Downvalley in Basalt, another iconic treasure has bitten the dust due to the ineptitude of the geniuses who make up the Basalt Downtown Business Association.

Butch’s Lobster Shack, one of the few remaining vibrant and treasured food options in the heart of Basalt, has been relegated to the trash heap because the Business Association couldn’t figure out how to structure a lease that works to keep this business viable. All you hear coming out of the mouths of Basalt’s business community is they’re losing business and businesses to the new Willits Town Center and woe is me, what can we do to stop the flight out of town?




Clearly I don’t have all the answers, but the first thing I’d do is get rid of the morons running the Basalt Business Association and hopefully find a spot in Willits for Butch’s.

On a more hopeful note, the Snowmass Discovery board is not sitting idly by waiting for Related and the town to determine the fate of a permanent home to house and display the village’s ice-age findings uncovered during the excavation of Ziegler Reservoir.

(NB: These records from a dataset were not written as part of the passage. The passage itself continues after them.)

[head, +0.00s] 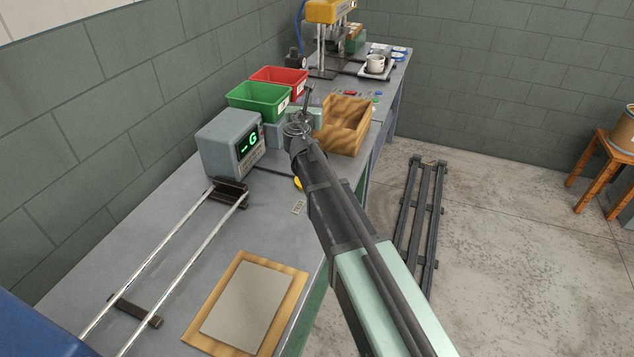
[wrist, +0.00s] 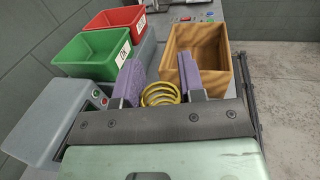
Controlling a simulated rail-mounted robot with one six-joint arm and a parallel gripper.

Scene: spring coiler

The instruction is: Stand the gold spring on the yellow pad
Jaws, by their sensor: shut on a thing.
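The gold spring (wrist: 160,95) shows in the wrist view as a coil of yellow-gold wire between the two purple finger pads. My gripper (wrist: 158,82) is shut on it. The spring's lower part is hidden behind the dark gripper bar, so I cannot tell whether it touches anything below. In the head view my arm and wrist hide the spring. A small yellow patch (head: 298,183) on the bench, perhaps the yellow pad, shows at the left edge of my arm, partly covered by it.
A green bin (head: 259,103) and a red bin (head: 280,82) stand by the wall. A wooden box (head: 345,124) stands right of my gripper. A grey display unit (head: 229,143) and metal rails (head: 160,263) lie left. A board with a grey sheet (head: 247,306) is on the near bench.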

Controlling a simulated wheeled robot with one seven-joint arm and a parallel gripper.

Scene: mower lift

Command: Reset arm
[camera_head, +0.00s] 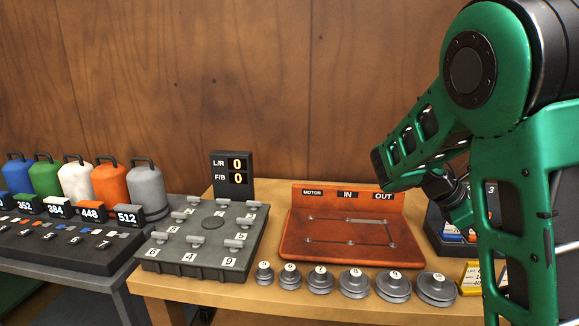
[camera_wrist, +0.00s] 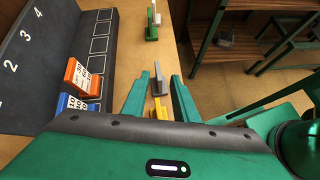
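My green arm comes in from the right in the head view. Its forearm bends down to the left, and the wrist end shows partly behind it above the right side of the table. The fingers are hard to make out there. In the wrist view my gripper (camera_wrist: 160,90) has its two green fingers spread apart with nothing held between them. A small grey upright piece (camera_wrist: 159,78) and a yellow piece (camera_wrist: 159,108) show in the gap, on the table beyond the fingers.
A dark numbered rack (camera_wrist: 88,50) holds orange and blue number tags. In the head view stand an orange motor board (camera_head: 300,245), a grey peg board (camera_head: 185,262), several pulleys (camera_head: 355,285), a score display (camera_head: 232,188) and coloured weights (camera_head: 110,185). A wooden wall rises behind.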

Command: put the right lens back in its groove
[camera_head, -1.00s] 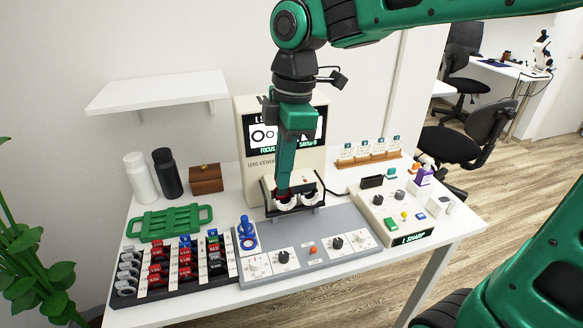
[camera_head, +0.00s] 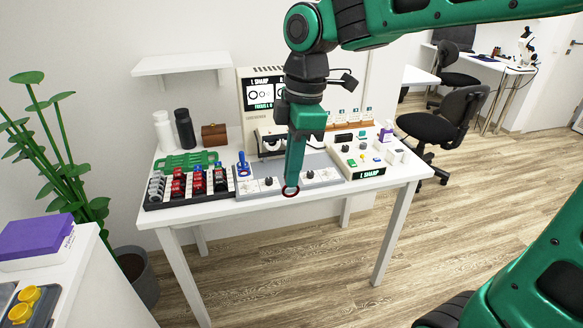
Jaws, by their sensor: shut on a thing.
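My gripper (camera_head: 291,186) points down over the front edge of the table and is shut on a round lens with a dark red rim (camera_head: 291,193). The lens hangs at the fingertips, clear of the lens viewer. The lens rack (camera_head: 152,206) stands at the table's left front, to the left of my gripper, with several black-, red- and blue-tabbed lenses in rows. Its single grooves are too small to tell apart. The lens viewer (camera_head: 247,88) stands behind my gripper, its lens holder (camera_head: 268,147) partly hidden by my arm.
A grey control panel (camera_head: 258,192) with dials lies behind the held lens. A blue-handled tool (camera_head: 243,165) stands between rack and panel. A green tray (camera_head: 180,160), bottles (camera_head: 185,129) and a brown box (camera_head: 214,134) stand behind the rack. A control box (camera_head: 367,172) stands right.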

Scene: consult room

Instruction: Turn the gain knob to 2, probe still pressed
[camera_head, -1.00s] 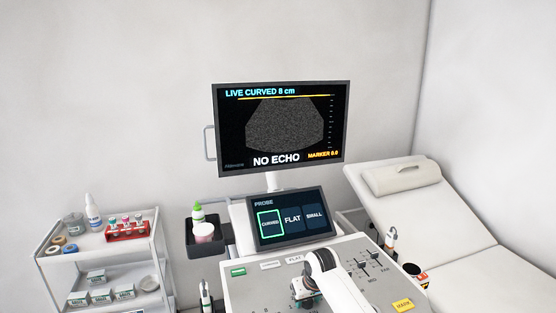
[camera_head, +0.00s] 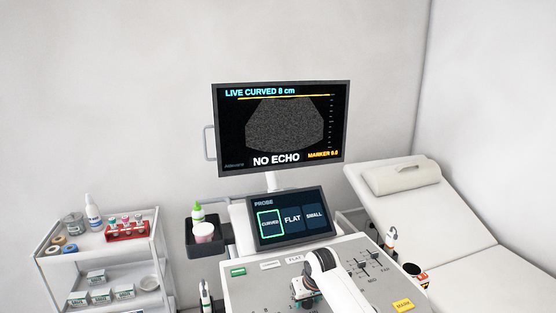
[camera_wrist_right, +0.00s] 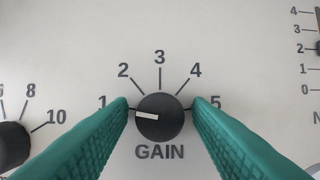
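The black gain knob (camera_wrist_right: 163,128) sits on the pale console panel (camera_wrist_right: 235,60) in the right wrist view. Its white pointer is turned to the left, toward the 1; the 2 is at its upper left. My right gripper (camera_wrist_right: 160,104) has its two green fingers on either side of the knob, with a narrow gap visible on each side. In the head view my right gripper (camera_head: 307,297) is low over the console, and the arm hides the knob. My left gripper is out of view, and no pressed probe can be seen.
The monitor (camera_head: 345,130) reads LIVE CURVED 8 cm and NO ECHO. The touch screen (camera_head: 292,238) has CURVED outlined in green. Sliders (camera_head: 372,256) stand right of my arm. Another knob (camera_wrist_right: 12,143) is left of the gain knob. A supply cart (camera_head: 105,248) stands left, a couch (camera_head: 425,215) right.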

Discussions and conceptual design work are proceeding apace on plans for a new facility that could serve as a museum and educational facility as well as a performing arts center for film, theatre, music and dance.

As I mentioned in my last column, a piece of town-owned land known as the Point Site located a few hundred yards in front of Town Hall would be an ideal location for this facility with a connecting bridge over Brush Creek into Base Village. Visualize traveling up Brush Creek Road to the center of our resort core with views of a completed Base Village on the left and an iconic public facility rising above the roadway with striking views of a giant mastodon in the lobby entryway for everyone to see as they enter the heart of our town. Pretty impressive from my point of view.

As good as this sounds it will require the Town Council to support this concept in the face of a town staff once again committed to its own agenda. Not only are the staff the only ones continually pressing for a hugely expensive, unnecessary and intrusive Brush Creek/Wood road roundabout, but they don’t seem to be much interested in a new discovery/performing arts center. They’re much more focused on creating a new convention/group meeting facility that they can control rather than working with the owners of the underutilized facilities in the village that currently exist.

Extraordinary leadership from our new mayor and Town Council are needed right now to move beyond the massive delays that have stalled the completion of Base Village. One of the first acts of such leadership is to put a very short leash on the town staff. The council must make it very clear to the staff where it wants to go with this process and then hold the staff’s feet to the fire to accomplish the specific goals and timeline set by the council, not the other way around.

Many people in the community are wondering why Snowmass Village is not enjoying the same or similar recovery in real estate transactions and market values as seen in the rest of the valley. I think a good deal of our slower improvement in this area can be attributed to the unfinished concrete wasteland in the center of our community with no clear idea of how and when Base Village will be completed.

It’s time for the town staff to stop playing like we’re beginning from scratch, but clearly they won’t do it on their own. The council must set clear goals and directions for them and hold them to a timeline that gets the required approvals completed much more expeditiously than has been occurring up to this point.

In closing I want to express envy and a bit of jealousy directed to Steve Alldredge, Related’s local spokesman. He has the best job in the valley as evidenced by a weekend story in The Aspen Times concerning Poopgate, where once again he declined comment on Related’s role in this stinky situation. He gets the big bucks to continue saying nothing … I’d like that job, assuming I could keep my mouth shut.